▶ **Requirement**
Look through the data below. Show each line where the string "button" occurs.

▶ **Dataset content**

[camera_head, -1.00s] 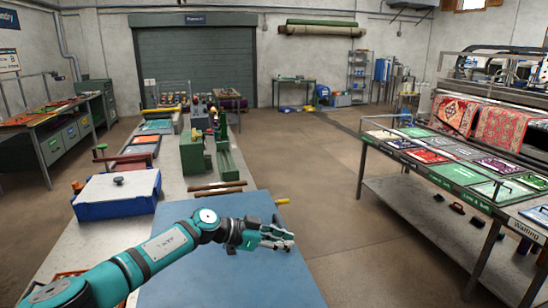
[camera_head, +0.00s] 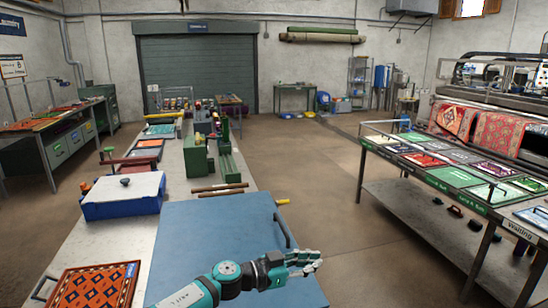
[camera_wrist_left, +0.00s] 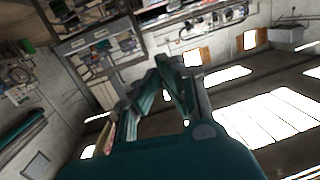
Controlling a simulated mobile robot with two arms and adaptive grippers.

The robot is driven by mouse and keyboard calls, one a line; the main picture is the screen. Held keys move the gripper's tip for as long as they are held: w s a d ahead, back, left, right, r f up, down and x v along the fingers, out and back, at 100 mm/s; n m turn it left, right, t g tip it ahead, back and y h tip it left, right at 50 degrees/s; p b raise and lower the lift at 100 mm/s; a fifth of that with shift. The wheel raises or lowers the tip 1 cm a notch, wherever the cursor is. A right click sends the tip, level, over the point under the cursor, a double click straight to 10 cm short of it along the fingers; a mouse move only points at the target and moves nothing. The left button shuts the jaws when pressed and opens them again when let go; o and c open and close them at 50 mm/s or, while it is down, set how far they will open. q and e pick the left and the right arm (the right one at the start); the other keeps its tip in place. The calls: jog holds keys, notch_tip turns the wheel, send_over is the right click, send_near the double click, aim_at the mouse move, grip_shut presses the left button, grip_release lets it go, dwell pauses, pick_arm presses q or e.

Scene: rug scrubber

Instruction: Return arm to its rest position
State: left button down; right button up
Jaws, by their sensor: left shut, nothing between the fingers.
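My left arm comes in from the bottom of the head view. My left gripper (camera_head: 308,262) is shut and empty, above the right edge of the blue board (camera_head: 215,235) on the long bench. In the left wrist view the fingers of my left gripper (camera_wrist_left: 165,65) stand close together, with nothing held; behind them are the wall and the bright roof windows. My right gripper is not in view.
A blue box with a white lid (camera_head: 122,192) and a patterned rug tray (camera_head: 95,285) sit on the bench at left. A green machine (camera_head: 222,158) stands beyond the board. A sample table (camera_head: 455,177) is at right. The floor (camera_head: 350,210) between is clear.

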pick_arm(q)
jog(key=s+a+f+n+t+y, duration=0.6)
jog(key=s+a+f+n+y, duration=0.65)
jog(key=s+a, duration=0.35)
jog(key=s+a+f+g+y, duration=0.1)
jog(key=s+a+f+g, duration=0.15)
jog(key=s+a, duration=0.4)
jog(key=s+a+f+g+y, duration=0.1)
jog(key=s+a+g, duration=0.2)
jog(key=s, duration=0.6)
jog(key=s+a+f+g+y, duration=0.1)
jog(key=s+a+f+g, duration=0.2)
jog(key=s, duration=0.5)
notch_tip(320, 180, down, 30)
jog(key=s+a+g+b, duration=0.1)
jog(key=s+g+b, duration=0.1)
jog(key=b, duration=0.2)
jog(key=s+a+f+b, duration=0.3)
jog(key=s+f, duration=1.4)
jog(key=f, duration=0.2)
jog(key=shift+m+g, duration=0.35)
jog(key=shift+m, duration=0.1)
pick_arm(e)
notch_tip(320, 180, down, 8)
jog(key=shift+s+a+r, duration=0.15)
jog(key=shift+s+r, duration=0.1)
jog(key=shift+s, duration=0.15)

▶ **Completed exercise**
The robot is driven by mouse and keyboard calls, one a line; the main picture is the screen. Held keys move the gripper's tip for as long as they are held: w s a d ahead, back, left, right, r f up, down and x v along the fingers, out and back, at 100 mm/s; n m turn it left, right, t g tip it ahead, back and y h tip it left, right at 50 degrees/s; p b raise and lower the lift at 100 mm/s; a fifth of that with shift. The wheel raises or lowers the tip 1 cm a notch, wherever the cursor is. A right click sends the tip, level, over the point under the cursor, a double click straight to 10 cm short of it along the fingers; a mouse move only points at the target and moves nothing. The left button shuts the jaws when pressed and opens them again when let go; o and c open and close them at 50 mm/s or, while it is down, set how far they will open. q and e pick the left and the right arm (the right one at the start); the other keeps its tip in place. The calls: jog holds keys, notch_tip turns the wheel, send_over is the right click, send_near the double click, aim_at the mouse move, grip_shut presses the left button, grip_release lets it go, dwell pauses, pick_arm presses q or e.
State: left button down; right button up

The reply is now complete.